Gioventù sbruciacchiata
Il nome di Ivan Silvestrini ci era già noto per svariati motivi. Innanzitutto perché il giovane ed iperattivo cineasta, formatosi al Centro Sperimentale di Cinematografia, in un periodo che si estende più o meno tra il 2004 e il 2009 aveva sfornato diversi cortometraggi, alcuni dei quali connotati da un linguaggio filmico e da un approccio alla commedia giovanile ugualmente freschi, motivati. Procedendo oltre, c’è da dire poi che tra i tre lungometraggi realizzati finora da regista ve n’è almeno uno, Monolith – Una corsa contro il tempo, che pur con qualche sbavatura nello script ci ha profondamente colpito a causa dell’altissima tensione sprigionata dall’inizio alla fine, nonché per le così intime angosce proiettate nella futuristica idea di un’auto iper-accessoriata e dotata di sofisticati sistemi di sicurezza, quel SUV dalla sagoma scura destinato a trasformarsi nel corso del racconto da gigante su ruote protettivo e benigno a potenziale minaccia. Ecco, a ben vedere nel cinema di Ivan Silvestrini l’ossessione per l’automobile ricompare con una certa frequenza. Peccato però che l’esito complessivo di questo 2night sia invece un film giovanilistico infarcito di luoghi comuni e tutt’altro che memorabile.
Roma by night. L’auto del protagonista maschile è per l’appunto lo strumento che, nell’attesa di un “miracolo” (ovvero un parcheggio che non sia in zona rimozione), consente ai due protagonisti di girare la capitale in lungo e in largo, mettendo al contempo il regista nella possibilità di ritrarre alcuni degli spazi più “in” del momento (si cita ad esempio il Pigneto) dal punto di vista dei due spasimanti, a lungo reclusi nell’abitacolo della macchina. E questo dovrebbe già rendere, almeno in parte, l’idea…
Sì, perché purtroppo in questa occasione Ivan Silvestrini ha deciso (in combutta con gli sceneggiatori Antonio Manca, Antonello Lattanzi e Marco Danieli) di trascinarci in un “Altrove” più spaventoso e letale di quello concepito un tempo da Lovecraft, o più di recente dagli autori di Martin Mystere e Nathan Never. Questo spazio asfittico dell’immaginario lo potremmo anche definire un oltre-Moccia o un oltre-Muccino, con un po’ di fantasia.
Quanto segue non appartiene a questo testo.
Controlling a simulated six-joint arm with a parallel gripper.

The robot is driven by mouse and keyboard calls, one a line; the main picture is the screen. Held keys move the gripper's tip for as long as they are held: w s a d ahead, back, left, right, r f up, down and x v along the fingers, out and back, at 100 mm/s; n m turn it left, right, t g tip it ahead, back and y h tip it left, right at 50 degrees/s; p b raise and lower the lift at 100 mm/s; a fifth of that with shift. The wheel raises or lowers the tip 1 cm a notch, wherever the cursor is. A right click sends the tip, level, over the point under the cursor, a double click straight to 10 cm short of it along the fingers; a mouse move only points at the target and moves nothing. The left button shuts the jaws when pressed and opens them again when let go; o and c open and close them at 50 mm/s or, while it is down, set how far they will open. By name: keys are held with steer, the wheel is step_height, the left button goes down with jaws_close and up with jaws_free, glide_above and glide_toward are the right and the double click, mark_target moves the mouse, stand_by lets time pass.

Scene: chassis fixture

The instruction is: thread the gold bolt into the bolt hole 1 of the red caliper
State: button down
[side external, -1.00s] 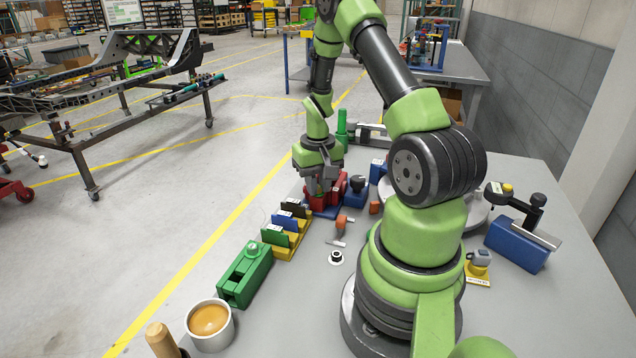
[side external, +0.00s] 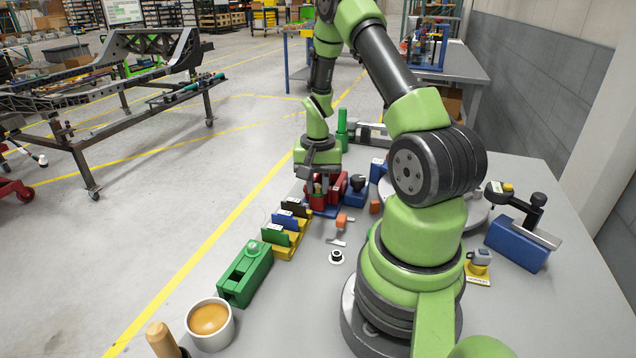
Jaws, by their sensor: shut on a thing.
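The bolt's tip and bolt hole 1 are too small or hidden to make out, so I cannot tell whether the bolt is in the hole.
A rack with black, blue, green and yellow blocks (side external: 288,234) stands close in front of the caliper. An orange-and-grey piece (side external: 345,221) lies to its right. A green box (side external: 245,275) and a coffee cup (side external: 209,323) are nearer. A blue block with a black knob (side external: 356,190) stands right of the caliper.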

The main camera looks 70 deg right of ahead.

Facciamo del resto un piccolo passo indietro, per le presentazioni di rito: i protagonisti di questa avventura sentimentale da consumare tutta in una notte (presupposti vicini, quindi, al cinema di Linklater, ma è ovvio che i toni saranno poi sensibilmente diversi) sono due bellocci le cui schermaglie amorose cominciano, neanche a dirlo, in un localino alla moda. Lui, ragazzone tanto imponente quanto introverso, è un veneto di passaggio a Roma, con un buon lavoro, tante piccole nevrosi e un possibile attacco d’asma sempre in agguato, specie se c’è della vernice fresca nei paraggi. A impersonarlo Matteo Martari. Lei invece è una milanese senz’altro più disinibita, sciolta e aggressiva, ugualmente parcheggiata a Roma, che ama provocare ma allo stesso modo rivelerà strada facendo (e di strada in macchina ne faranno a sufficienza) una sua fragilità. La interpreta una Matilde Gioli, ormai lanciatissima nelle produzioni italiane, cui non difettano certo una voce ed un fisico parimenti sensuali.
Il problema è che a parte mostrare il fisico i due provvisori “ospiti” della capitale, dal momento del loro incontro in poi, non fanno altro che trascinarci in una serie di dialoghi dal cui automatismo escono fuori di continuo infantili provocazioni erotiche, discorsi sulla cacca, blande lamentele esistenziali e osservazioni sul carattere così “indipendente” dei quartieri di Roma, quasi isole nella città, che condividiamo pure ma che avremmo continuato volentieri a sviluppare nel baretto sotto casa. Troppo poco, insomma, persino per giustificare questo lungometraggio indubbiamente snello, appena un’ora e un quarto la durata, già passato a suo tempo in Alice nella Città. E a parte la sensazione di uno spaccato antropologico avvilente (per noialtri cresciuti con film come Tutti giù per terra di Davide Ferrario un simile ritratto generazionale, se veritiero, è qualcosa che infonde un certo sgomento… e fa sentire vecchi a quarant’anni, diciamocelo pure), l’arco narrativo di 2night propone tutt’al più schermaglie sentimentali, incontri improbabili (il terzo incomodo che ha passato la nottata infrattato tra gli alberi, prima di intercettare la coppia, appartiene quasi a una fanta-umanità) e battutine frivole cui risulta davvero difficile appassionarsi.